The bakeries in Kerala today are no longer just about biscuits and breads. When the tea stalls, once the hub of discussions and bonhomie, fell off the middle-class radar as the State urbanised, tea-stall fare such as parippu vada and pazham pori, bonda and sukhiyan quietly migrated to the bakeries. There they jostled with burgers and footlong. And together they packed the counters tight to meet the demand.

Homemakers come in at noon to stock up munchies for their kids returning from school. Working women drop in at evening to pick up packets of chappati and pathiri — handy dinner stuff. Students rest here in between tuitions for a cold drink and a quick bite. And during festivals, payasam in polythene packs disappear rapidly from the counter.

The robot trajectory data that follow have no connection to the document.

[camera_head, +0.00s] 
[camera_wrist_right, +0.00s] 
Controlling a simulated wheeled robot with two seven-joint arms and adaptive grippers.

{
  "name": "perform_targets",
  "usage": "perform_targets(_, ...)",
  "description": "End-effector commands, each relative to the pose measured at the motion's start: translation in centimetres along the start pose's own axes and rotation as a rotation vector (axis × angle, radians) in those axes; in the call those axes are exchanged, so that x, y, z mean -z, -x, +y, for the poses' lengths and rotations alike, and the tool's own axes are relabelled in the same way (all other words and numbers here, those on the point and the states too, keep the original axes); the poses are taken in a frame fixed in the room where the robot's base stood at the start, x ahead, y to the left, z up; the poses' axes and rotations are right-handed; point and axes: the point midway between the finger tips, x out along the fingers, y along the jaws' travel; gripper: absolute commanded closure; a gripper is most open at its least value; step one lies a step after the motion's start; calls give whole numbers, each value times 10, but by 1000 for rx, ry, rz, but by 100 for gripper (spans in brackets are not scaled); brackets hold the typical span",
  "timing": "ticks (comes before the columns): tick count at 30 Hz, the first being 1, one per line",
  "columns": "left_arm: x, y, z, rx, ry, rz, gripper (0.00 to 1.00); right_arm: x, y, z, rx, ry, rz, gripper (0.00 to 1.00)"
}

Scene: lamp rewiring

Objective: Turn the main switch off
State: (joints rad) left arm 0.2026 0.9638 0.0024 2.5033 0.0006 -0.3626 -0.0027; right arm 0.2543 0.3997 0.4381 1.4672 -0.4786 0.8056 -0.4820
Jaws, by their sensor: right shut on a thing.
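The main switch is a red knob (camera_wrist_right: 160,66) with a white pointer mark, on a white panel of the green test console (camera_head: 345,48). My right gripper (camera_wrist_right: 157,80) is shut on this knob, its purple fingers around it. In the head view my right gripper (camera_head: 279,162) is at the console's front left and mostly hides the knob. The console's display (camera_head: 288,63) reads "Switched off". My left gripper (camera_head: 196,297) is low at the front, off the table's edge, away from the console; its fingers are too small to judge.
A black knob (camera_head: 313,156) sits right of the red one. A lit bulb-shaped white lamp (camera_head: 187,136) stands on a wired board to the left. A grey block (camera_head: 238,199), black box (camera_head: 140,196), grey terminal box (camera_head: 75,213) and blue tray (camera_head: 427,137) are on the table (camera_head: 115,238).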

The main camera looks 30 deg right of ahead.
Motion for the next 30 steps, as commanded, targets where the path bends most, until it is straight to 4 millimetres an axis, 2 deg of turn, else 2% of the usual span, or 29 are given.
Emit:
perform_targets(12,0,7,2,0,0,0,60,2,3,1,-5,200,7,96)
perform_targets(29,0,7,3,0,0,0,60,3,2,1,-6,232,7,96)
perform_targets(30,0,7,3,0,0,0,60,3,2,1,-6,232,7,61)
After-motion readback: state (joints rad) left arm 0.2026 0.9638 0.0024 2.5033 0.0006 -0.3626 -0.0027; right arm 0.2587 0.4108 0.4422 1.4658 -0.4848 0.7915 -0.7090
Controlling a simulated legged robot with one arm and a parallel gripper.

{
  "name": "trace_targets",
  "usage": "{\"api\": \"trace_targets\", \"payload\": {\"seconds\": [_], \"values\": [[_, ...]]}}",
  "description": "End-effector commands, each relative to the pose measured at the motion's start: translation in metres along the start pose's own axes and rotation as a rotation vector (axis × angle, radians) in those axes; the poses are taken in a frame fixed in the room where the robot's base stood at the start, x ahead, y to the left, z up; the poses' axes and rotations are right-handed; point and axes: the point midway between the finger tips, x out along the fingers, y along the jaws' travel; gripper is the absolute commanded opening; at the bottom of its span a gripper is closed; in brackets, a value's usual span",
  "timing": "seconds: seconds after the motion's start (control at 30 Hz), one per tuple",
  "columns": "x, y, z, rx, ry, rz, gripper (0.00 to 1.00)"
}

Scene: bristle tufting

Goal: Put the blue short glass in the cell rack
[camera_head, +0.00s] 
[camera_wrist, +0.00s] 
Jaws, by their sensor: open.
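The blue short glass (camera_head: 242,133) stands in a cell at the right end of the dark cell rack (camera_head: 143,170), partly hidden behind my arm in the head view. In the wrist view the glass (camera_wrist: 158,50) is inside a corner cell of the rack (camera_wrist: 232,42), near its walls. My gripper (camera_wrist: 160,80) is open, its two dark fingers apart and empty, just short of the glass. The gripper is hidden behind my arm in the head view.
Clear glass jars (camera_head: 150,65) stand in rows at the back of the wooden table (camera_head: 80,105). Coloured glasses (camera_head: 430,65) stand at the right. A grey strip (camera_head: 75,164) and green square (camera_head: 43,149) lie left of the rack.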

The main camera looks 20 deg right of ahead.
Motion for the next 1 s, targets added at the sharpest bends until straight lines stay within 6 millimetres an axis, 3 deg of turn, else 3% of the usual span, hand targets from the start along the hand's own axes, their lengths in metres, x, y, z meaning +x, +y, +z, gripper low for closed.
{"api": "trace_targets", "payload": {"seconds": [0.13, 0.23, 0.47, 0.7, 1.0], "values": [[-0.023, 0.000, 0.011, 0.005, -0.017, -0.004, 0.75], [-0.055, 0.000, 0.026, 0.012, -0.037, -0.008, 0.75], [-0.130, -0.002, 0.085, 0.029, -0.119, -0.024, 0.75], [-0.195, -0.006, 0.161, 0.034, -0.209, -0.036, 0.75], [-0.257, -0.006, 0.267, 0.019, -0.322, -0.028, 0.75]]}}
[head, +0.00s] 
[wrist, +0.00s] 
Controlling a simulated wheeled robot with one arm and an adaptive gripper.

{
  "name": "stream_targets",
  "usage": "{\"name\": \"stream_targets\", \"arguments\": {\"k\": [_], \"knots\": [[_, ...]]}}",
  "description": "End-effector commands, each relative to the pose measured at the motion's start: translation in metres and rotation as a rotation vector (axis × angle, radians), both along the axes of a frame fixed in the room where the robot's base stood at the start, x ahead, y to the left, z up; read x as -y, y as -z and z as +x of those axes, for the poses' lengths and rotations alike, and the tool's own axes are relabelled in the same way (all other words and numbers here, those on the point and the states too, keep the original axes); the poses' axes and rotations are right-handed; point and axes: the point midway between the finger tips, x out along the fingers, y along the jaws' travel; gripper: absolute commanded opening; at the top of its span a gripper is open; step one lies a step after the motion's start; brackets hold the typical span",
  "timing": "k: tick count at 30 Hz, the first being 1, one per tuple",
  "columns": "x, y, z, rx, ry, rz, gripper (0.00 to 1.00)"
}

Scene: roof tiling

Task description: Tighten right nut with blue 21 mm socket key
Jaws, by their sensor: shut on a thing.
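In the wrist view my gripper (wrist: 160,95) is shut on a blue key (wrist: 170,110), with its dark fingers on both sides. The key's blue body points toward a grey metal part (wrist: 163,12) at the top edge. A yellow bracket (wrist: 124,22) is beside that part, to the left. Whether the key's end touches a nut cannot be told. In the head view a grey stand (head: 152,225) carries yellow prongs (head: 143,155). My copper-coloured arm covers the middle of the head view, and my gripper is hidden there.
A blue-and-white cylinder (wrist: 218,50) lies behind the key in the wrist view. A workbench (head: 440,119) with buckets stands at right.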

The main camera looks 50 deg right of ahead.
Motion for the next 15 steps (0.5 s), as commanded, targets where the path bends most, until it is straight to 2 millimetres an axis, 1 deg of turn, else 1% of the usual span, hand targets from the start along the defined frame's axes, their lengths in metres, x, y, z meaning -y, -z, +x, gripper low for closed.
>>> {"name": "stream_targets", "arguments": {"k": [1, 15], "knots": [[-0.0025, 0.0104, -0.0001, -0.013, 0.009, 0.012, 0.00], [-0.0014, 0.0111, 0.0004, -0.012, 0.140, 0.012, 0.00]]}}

The bread shop of yore has metamorphosed into a modern-day convenience in consumerist Kerala. Newfound health concerns have prompted some bakers to introduce a line of wholewheat products and low-calorie sweets. Bakeries continue to be one of the few businesses that thrive here. Malappuram, a district not far from the site of the earliest bakeries, today has the most number of outlets, says PM Sankaran, president of the Kerala Bakers Association. Bakers now appear keen to blur the boundaries between home food and “bakery items”. The association, says Sankaran, is encouraging bakery owners to source snacks that are home-made.

However, competition comes from frozen food and multinational companies that sell products with longer shelf-life. Sankaran is hoping that the association’s new slogan will help put a healthy spin on an inherent disadvantage: “A short shelf-life ensures a long life for the consumer”.